Visa fees collections, business licence fees and airport landing fees are also shoring up revenues. Juba, a myriad of construction sites, is now the fastest growing city in the region, creating a huge demand for both consumer goods and professional services.

Thousands of Kenyans are already working in South Sudan in building and construction, non-governmental organisations, transport, security, banking and financial services, aviation, hotels, bars and catering while many others are in private business.

Still more are in demand. Kenya Commercial Bank, having recognised South Sudan’s potential as early as 2005, has already set up seven branches. Equity Bank has opened two.

"We are now open to the world. Juba international Airport is operating 24 hours a day, and we are connected by daily scheduled flights to Entebbe, Jomo Kenyatta International Airport (JKIA) and Addis Ababa,” says South Sudan Vice President Dr Riek Machar Teny.

Juba receives up to 70 flights a day, mostly relief aircraft, says Mr Kurkuol Ajieu, the director-general of Juba International Airport. Jetlink, which pioneered scheduled flights to Juba in 2005, is now flying twice daily from Nairobi, while East Africa Safari Air Express operates one per day. Also flying daily is Air Uganda on the Entebbe-Juba route, while Ethiopian Airlines operates four flights a week from Addis Ababa, according to Mr Ajieu.

Kenya Airways commenced daily flights from Nairobi to Juba on June 7.
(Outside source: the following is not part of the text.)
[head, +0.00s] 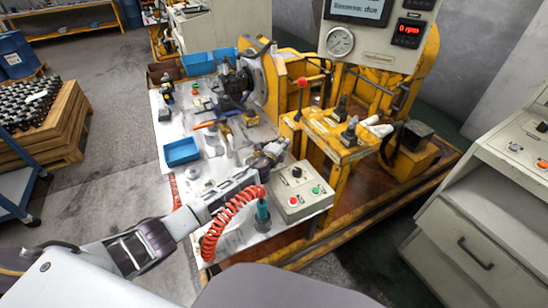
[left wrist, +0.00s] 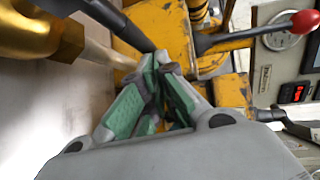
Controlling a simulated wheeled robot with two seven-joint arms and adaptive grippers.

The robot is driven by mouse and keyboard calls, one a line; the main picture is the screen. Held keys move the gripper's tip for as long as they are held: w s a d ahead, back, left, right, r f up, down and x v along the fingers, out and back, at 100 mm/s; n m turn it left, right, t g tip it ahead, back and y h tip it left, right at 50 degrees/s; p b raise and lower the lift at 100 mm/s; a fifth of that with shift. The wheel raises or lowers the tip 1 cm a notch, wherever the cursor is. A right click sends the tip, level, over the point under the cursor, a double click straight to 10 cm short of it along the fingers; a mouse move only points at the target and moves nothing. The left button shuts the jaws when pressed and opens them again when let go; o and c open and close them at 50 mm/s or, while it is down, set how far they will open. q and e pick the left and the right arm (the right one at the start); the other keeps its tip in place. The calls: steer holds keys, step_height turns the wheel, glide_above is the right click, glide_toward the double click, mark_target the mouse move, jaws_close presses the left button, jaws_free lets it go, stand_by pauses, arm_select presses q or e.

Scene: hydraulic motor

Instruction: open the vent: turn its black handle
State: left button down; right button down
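My left gripper (head: 272,152) reaches over the right side of the white bench top, beyond the grey button box. In the left wrist view its two green-padded fingers (left wrist: 160,68) come together at the tips, with nothing clearly held between them. A black handle bar (left wrist: 112,20) slants from the top left to just beyond the fingertips; I cannot tell whether they touch. A brass fitting (left wrist: 30,32) shows at the top left, likely part of the vent. In the head view a small brass fitting (head: 250,119) sits beyond the gripper. My right gripper is out of view.
A red coiled hose (head: 222,215) and the button box (head: 300,193) stand close beside my left arm. A blue tray (head: 181,152) lies on the bench. A red-knobbed lever (head: 302,88) rises from the yellow frame (head: 340,145); it also shows in the left wrist view (left wrist: 270,30).

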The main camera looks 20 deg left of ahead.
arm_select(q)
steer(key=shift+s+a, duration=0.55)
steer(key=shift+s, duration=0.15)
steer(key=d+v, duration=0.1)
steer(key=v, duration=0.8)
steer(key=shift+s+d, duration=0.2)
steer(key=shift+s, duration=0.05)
“We used to have complaints from visitors, who could be stuck for two or three days in Nairobi or Kampala waiting for flights,” the VP said in Juba during a ceremony held to commemorate launch of KQ flights to South Sudan.
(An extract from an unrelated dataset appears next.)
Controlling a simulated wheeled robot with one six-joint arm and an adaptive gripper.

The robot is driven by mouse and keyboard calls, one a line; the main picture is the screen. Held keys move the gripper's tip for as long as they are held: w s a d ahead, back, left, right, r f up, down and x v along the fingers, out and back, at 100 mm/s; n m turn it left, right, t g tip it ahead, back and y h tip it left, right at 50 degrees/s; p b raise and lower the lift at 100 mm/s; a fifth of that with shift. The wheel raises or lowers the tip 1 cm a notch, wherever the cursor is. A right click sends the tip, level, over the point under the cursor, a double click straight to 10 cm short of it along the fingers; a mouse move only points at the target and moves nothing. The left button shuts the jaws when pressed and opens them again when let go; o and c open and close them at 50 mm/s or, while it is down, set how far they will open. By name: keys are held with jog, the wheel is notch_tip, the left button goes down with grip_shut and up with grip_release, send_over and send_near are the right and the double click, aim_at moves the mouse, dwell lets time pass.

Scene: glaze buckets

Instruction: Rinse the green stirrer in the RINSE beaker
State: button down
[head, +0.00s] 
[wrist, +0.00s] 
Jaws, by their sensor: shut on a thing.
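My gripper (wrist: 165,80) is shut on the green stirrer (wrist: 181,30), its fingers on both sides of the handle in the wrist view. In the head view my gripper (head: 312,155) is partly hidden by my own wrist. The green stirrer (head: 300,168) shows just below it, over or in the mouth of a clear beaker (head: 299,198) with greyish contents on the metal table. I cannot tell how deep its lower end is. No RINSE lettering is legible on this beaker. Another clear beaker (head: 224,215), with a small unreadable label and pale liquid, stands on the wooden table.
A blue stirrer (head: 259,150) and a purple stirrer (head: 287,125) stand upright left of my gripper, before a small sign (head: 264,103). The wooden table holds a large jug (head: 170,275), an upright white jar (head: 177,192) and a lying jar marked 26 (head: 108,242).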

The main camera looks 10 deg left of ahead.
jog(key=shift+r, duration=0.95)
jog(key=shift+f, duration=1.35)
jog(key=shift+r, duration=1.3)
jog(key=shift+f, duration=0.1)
During landing of KQ’s first flight ever to South Sudan, the controller at Juba airport requested the KQ Boeing 737-700 Captain to fly low around the city in what passengers thought was an intention to make political capital out of it.
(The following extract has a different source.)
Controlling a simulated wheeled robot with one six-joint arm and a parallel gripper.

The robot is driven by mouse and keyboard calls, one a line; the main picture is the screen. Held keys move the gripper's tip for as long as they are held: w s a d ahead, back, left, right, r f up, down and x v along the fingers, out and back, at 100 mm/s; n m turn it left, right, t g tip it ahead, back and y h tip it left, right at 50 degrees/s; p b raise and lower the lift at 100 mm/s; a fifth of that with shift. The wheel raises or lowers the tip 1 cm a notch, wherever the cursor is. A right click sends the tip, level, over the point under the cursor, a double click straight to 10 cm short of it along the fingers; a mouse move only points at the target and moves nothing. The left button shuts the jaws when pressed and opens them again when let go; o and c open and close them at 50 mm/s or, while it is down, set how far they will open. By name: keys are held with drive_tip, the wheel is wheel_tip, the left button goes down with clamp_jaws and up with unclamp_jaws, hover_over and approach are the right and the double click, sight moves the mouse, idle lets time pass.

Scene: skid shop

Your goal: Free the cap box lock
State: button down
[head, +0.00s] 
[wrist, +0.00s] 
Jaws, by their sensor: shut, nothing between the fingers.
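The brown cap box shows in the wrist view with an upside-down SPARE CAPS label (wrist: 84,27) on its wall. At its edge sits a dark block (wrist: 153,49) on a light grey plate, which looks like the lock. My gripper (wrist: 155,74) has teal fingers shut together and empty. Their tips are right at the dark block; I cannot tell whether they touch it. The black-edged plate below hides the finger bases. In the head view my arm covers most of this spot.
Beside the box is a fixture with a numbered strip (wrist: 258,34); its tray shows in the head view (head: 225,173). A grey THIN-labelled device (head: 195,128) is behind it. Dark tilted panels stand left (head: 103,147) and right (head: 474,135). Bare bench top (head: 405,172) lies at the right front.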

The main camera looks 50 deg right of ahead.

Welcoming KQ to South Sudan, the Dr Teny said: “This inaugural service to Southern Sudan marks a milestone for us as it will help connect our region with the rest of Africa as well as the international network that Kenya Airways serves. Many others (investors) are still watching. But we have opportunities – for example, we have more wildlife than you have in Kenya. We know we need to improve the airport. But despite the difficulties, we are trying.”

Kenya Airways CEO Titus Naikuni challenged local businessmen to be more aggressive in exporting goods to other African countries.

"The KQ network has a lot of cargo opportunities. For instance, we have a customer who is already exporting sausages to Nigeria,” the CEO said during the airline’s investor briefing held a few days to the Juba launch.

South Sudan Government officials pointed out investment opportunities in road and water infrastructure, building and construction, aviation spare parts, engineering and supplies, ICT, printing and stationery as well as catering, motor vehicle repairs and maintenance and supermarkets.

Still challenging Strong demand for accommodation has seen 140 hotels and lodges spring up in Juba in the last couple of years.

More are under construction, but hotel room demand remains strong mainly from market researchers flocking to Juba. KCB, which is offering rehabilitation loans in Juba, says there is great demand for accommodation, housing and office space in Sudan.

Still, there are challenges. Juba can be extremely hot during the day. Differences in local cultures and languages and poor infrastructure constantly frustrate investors.

And having come out of a civil war, many soldiers in Southern Sudan are yet to adapt to civilian rule and a free market economy, and some of them have been extremely rough to visitors. Insecurity on the highway from Uganda has resulted in several murders of Kenyan and Ugandan truck drivers too.